Cet article est sans lien avec la Shoah et le football. Il est en grande partie léger, mais il a un peu de mordant. Si vous avez tendance à vous irriter facilement, ne le lisez pas

David est le fondateur et le rédacteur en chef du Times of Israel. Il était auparavant rédacteur en chef du Jerusalem Post et du Jerusalem Report. Il est l’auteur de « Un peu trop près de Dieu : les frissons et la panique d’une vie en Israël » (2000) et « Nature morte avec les poseurs de bombes : Israël à l’ère du terrorisme » (2004).

Illustration du drapeau du Danemark (Crédit : Jacob Bøtter/CC BY 2.0/Wikimedia commons)
Illustration du drapeau du Danemark (Crédit : Jacob Bøtter/CC BY 2.0/Wikimedia commons)

L’un des grands clichés du football a été inventé par l’ancien attaquant anglais devenu plus tard présentateur Gary Lineker : « 22 hommes courent après un ballon pendant 90 minutes et à la fin, les Allemands gagnent toujours. »

Avec la Coupe du Monde 2018 en Russie, l’Allemagne, quadruple vainqueur est de nouveau parmi les favoris, avec l’Argentine de Lionel Messi (deux victoires) et la France (une), derrière le Brésil, grand favori (et cinq victoires record).

Mais alors que les experts tentent de prédire de manière savante qui gagnera, je vous livre ici quelques pensées emphatiques et inexpertes sur ceux que j’aimerais voir gagner, ou du moins bien s’en sortir – pour des raisons de football et (principalement) d’autres raisons. Si vous vous offensez de la combinaison surréaliste dans un seul article de sujets sans rapport avec la Shoah et les votes de l’ONU d’une part, et des aptitudes sportives sur un terrain de football d’autre part, veuillez interrompre votre lecture ici.

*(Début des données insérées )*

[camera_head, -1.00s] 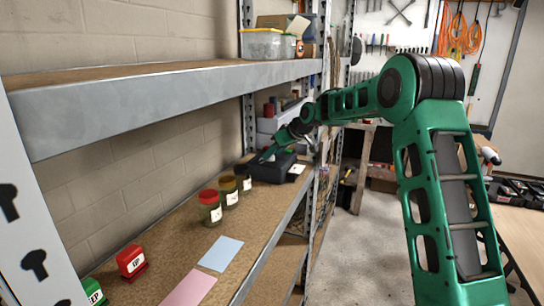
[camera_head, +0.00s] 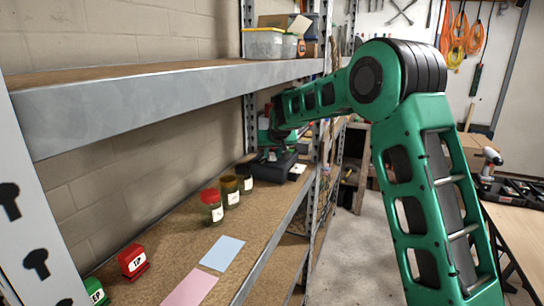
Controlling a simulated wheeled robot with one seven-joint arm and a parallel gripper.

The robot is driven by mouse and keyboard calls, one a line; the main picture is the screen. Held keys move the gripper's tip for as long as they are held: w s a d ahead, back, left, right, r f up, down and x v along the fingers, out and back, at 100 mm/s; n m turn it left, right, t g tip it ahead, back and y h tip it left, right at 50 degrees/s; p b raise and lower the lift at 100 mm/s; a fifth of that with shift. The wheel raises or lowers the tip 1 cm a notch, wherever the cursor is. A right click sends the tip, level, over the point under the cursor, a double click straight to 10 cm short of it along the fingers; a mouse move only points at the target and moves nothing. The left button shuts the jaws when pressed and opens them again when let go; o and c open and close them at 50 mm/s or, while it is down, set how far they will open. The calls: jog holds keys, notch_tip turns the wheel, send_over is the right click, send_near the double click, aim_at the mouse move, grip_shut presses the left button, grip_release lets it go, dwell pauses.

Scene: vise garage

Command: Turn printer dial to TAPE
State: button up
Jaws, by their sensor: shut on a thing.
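The dark label printer (camera_head: 270,170) sits at the far end of the lower shelf, with a white label at its right side. My gripper (camera_head: 268,154) is small and far off, pointing down onto the top of the printer. It is shut on the printer dial, which is hidden by the gripper and my wrist. The dial's setting cannot be read from here.
Jars, one red-lidded (camera_head: 211,205), stand in front of the printer. Nearer are a blue sheet (camera_head: 222,253), a pink sheet (camera_head: 190,288), a red stamp (camera_head: 133,262) and a green one (camera_head: 95,291).

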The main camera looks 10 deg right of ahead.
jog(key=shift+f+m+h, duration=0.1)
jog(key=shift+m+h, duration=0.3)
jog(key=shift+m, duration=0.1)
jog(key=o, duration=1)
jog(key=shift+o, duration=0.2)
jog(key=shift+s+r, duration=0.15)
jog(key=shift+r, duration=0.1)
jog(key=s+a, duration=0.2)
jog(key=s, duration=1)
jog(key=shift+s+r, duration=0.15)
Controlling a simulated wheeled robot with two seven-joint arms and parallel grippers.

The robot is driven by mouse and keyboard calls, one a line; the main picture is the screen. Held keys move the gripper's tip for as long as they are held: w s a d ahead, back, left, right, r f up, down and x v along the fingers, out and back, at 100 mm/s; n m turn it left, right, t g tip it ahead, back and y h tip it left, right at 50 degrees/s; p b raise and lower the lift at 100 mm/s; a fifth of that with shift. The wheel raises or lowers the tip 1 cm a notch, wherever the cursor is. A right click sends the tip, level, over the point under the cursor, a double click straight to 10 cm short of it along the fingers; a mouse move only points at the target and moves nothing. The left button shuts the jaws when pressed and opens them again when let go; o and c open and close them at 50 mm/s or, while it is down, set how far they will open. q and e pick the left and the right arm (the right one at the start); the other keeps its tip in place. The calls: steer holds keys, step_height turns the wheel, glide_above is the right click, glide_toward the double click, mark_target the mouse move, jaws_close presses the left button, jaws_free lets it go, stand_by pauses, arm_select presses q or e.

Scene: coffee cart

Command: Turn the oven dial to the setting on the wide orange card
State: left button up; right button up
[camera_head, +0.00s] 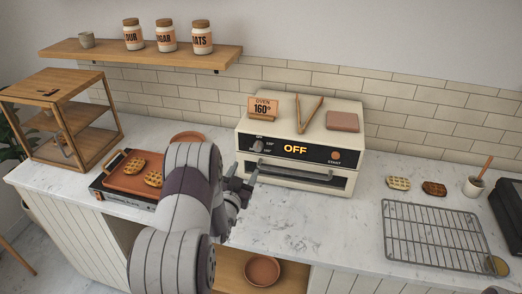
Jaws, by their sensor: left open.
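The cream oven (317,130) stands at the back of the counter against the tiled wall. Its black front panel shows OFF in lit letters. The oven dial (258,146) is a small knob at the left of the panel, with small setting marks around it. A round START button (335,156) is at the panel's right. The wide orange card (262,108) stands on the oven's top left and reads OVEN 160°. My left gripper (251,181) is open, just in front of and below the dial, apart from it; my arm hides part of it. My right gripper is not in view.
Tongs (309,115) and a flat brownish block (342,121) lie on the oven. A griddle with waffles (128,181) is left of my arm. A wire rack (432,236), waffles (398,183) and a cup (473,187) are at right. The counter before the oven is clear.

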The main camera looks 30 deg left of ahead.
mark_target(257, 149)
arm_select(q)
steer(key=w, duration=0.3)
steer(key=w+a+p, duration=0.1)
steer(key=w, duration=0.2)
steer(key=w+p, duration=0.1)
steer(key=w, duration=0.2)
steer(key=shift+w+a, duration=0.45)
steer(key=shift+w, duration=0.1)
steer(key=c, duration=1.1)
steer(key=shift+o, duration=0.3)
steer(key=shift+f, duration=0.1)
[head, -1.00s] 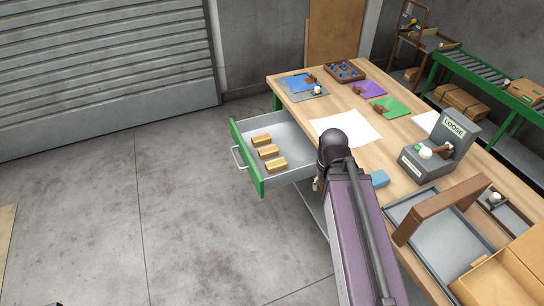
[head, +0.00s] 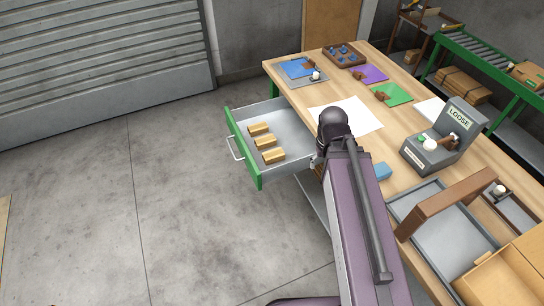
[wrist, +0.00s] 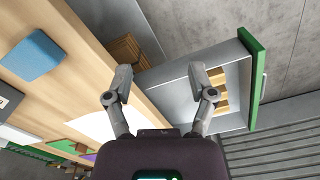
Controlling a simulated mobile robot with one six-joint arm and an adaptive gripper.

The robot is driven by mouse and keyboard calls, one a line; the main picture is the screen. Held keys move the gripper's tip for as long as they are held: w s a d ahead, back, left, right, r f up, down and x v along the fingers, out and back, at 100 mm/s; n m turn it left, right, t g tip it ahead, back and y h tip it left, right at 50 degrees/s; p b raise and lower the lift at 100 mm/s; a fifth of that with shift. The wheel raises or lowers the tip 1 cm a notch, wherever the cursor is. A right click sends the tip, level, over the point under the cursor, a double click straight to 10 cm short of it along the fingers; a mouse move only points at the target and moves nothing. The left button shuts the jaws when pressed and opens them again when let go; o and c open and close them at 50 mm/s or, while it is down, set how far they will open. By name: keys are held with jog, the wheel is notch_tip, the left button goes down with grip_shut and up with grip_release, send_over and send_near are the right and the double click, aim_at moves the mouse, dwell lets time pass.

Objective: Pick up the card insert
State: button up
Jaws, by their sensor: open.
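Three tan, card-coloured blocks (head: 266,142) lie in a row in the open grey drawer with a green front (head: 243,150). They may be the card inserts; no label shows. In the wrist view my gripper (wrist: 163,80) is open and empty, its fingers spread above the near side of the drawer (wrist: 178,72). The tan blocks (wrist: 222,92) show beyond the right finger, which partly hides them. In the head view my arm hides most of the gripper, which is at the drawer's right end by the table edge.
The wooden table (head: 400,102) holds a white sheet (head: 350,112), a blue block (head: 383,171), a grey LOOSE stand (head: 432,155) and a grey tray with a brown handle (head: 445,202). A brown slatted item (wrist: 127,50) is beside the drawer. The floor left is clear.

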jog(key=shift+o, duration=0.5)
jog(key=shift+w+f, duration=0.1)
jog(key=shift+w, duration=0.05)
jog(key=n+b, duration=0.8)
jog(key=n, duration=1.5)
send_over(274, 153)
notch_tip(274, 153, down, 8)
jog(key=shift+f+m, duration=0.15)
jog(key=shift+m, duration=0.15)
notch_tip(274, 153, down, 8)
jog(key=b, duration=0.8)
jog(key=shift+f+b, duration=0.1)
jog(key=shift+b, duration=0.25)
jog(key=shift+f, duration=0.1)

En tant qu’ex-Londonien, une partie de moi nourrit encore de faibles espoirs, assombris par des années d’attentes profondément frustrantes, que les joueurs anglais vont vaincre la panique qui les envahit lorsqu’ils se retrouvent avec le ballon à leurs pieds et remportent le trophée pour la deuxième fois (après 1966 et tout ça). Je sais que ça n’arrivera pas, mais un fan a le droit de rêver. Quoi qu’il en soit, étant donné que l’Angleterre, qui a inventé le football, a été éliminée des derniers championnats d’Europe par l’Islande – un pays de 330 000 habitants – tout ce qui sera pas un résultat catastrophique constituera une amélioration.

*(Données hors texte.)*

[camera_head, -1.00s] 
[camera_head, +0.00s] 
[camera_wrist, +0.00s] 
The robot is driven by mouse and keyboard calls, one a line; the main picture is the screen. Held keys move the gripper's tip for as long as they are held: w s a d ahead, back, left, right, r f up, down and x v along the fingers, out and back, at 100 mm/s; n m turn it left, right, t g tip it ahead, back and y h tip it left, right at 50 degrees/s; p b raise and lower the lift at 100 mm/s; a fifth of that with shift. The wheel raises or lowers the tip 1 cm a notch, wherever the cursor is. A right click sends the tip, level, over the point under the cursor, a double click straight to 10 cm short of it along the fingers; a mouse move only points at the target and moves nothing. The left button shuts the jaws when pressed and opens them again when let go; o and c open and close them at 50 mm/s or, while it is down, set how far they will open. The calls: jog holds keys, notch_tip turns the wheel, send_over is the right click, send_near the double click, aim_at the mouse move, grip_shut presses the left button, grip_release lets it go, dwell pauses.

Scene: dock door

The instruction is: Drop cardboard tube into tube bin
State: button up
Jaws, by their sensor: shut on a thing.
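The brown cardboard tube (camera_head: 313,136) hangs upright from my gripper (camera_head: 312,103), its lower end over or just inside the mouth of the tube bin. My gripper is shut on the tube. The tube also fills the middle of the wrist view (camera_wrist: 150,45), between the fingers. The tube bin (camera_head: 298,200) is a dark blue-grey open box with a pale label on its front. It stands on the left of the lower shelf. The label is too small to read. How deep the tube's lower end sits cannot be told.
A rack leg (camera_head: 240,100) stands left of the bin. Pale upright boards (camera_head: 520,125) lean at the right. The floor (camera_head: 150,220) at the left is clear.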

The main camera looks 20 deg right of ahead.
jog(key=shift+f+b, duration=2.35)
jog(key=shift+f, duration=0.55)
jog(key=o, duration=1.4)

L’autre équipe que j’aimerais le plus soutenir, bien sûr, c’est Israël. Mais en l’absence de joueurs de grande qualité et d’un entraîneur efficace, la sélection a raté la qualification – et de loin -, au cours d’une campagne lamentable qui incluait une défaite 3:0 à domicile face à l’Albanie.

Également absents, beaucoup plus surprenants, sont l’Italie, quatre fois vainqueur (que j’encouragerais plus pour la beauté de leur pays plutôt que pour le cynisme défensif de leurs joueurs), et les éternels et décevants Hollandais, parmi les plus créatifs des représentants du football, terre de Johan Cruyff et l’incomparable (pour ce fan d’Arsenal) Dennis Bergkamp (mais que je n’ai pu soutenir en raison de leur échec assez ahurissant à protéger leurs Juifs, il y a trois quarts de siècle).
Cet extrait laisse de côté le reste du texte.